Google Awards Research Funding to Two Faculty

Demsky and Chandramowlishwaran

March 28, 2019 - Google has named two faculty members from the Samueli School’s Department of Electrical Engineering and Computer Science as winners of its Google Faculty Research Awards. The highly competitive awards – only 15 percent of applicants are funded – support promising academic research projects in computer science, engineering and related fields.

EECS Professor Brian Demsky and Assistant Professor Aparna Chandramowlishwaran each won funding that will support one graduate student for a year.

Demsky, whose award was in the area of software engineering and programming languages, also researches software reliability and compilation. His project, Scaling Testing of Concurrent Code to Real Software Systems, seeks to develop systematic testing tools that can scale for real-world applications. “Researchers have developed tools for model-checking small test cases under the C/C++ memory model, which cannot scale beyond unit tests of data structures, and tools that support random testing, which may not drive executions to reveal bugs,” Demsky says. “There is a need for tools that fill the gap.”

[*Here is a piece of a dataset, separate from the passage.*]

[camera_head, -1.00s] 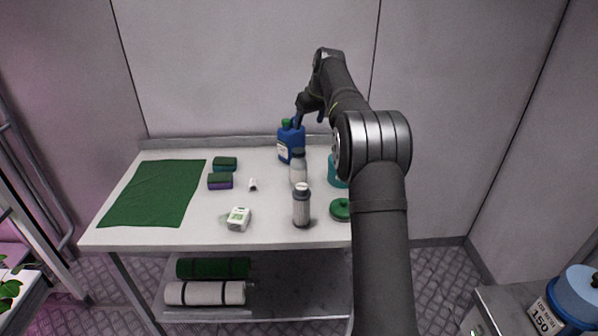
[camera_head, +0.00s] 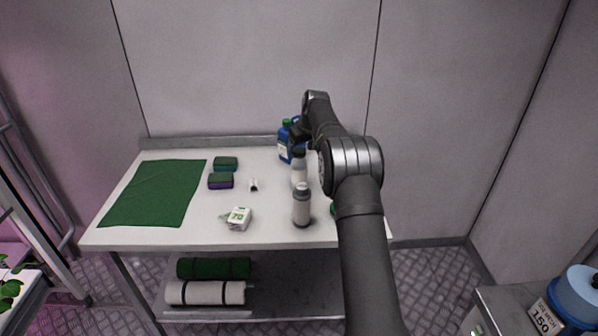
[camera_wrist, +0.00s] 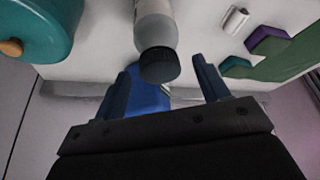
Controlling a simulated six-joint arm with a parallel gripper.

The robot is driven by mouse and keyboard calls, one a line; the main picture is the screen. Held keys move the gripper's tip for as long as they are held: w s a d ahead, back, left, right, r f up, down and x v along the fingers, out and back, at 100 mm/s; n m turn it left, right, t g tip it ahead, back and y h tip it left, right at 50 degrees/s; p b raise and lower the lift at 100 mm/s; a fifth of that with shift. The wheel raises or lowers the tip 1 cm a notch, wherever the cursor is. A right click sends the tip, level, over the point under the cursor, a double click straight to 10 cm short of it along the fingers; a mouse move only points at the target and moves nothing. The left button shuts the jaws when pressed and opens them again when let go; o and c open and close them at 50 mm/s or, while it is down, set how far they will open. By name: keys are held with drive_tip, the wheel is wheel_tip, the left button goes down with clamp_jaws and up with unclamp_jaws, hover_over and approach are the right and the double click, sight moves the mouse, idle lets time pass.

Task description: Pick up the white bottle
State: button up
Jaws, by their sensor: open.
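A whitish bottle with a dark cap (camera_head: 299,172) stands upright on the table, in front of the blue jug. In the wrist view the same dark-capped bottle (camera_wrist: 155,30) lies ahead, its cap near the space between my fingertips. A second pale bottle (camera_head: 302,207) with a lighter cap stands nearer the front edge. My gripper (camera_wrist: 163,66) is open and empty, with one finger on each side of the cap's line. In the head view my gripper is mostly hidden by my arm and is near the jug, so contact cannot be told.
The blue jug (camera_head: 285,142) stands close behind the bottle. A teal container (camera_wrist: 38,28) is to the left in the wrist view. Sponges (camera_head: 221,181), a small white item (camera_head: 253,185), a white packet (camera_head: 238,218) and a green cloth (camera_head: 155,193) lie on the white table (camera_head: 270,232).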

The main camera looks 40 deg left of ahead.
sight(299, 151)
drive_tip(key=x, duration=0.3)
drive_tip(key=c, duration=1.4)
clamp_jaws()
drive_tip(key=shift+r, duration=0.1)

Chandramowlishwaran, who won her award in the area of mobile, researches high-performance computing, domain-specific compilers, algorithm-architecture co-design, data analysis and scientific computing. Her Scalable Tools for Profiling Web Browsers project seeks to develop a profiling tool that can effectively analyze performance and energy efficiency of web browsers. “Web browsers are becoming increasingly complex and have large codebases consisting of millions of lines of code,” Chandramowlishwaran says. “This project aims to ... develop a causal profiling tool to capture the dependencies in a web browser that allow for scalable analysis in order to identify performance bottlenecks.”

The Google Faculty Research Awards Program seeks to support world-class faculty pursuing cutting-edge research with a goal  of identifying and strengthening long-term collaborative relationships with faculty working on problems that will impact how future generations use technology.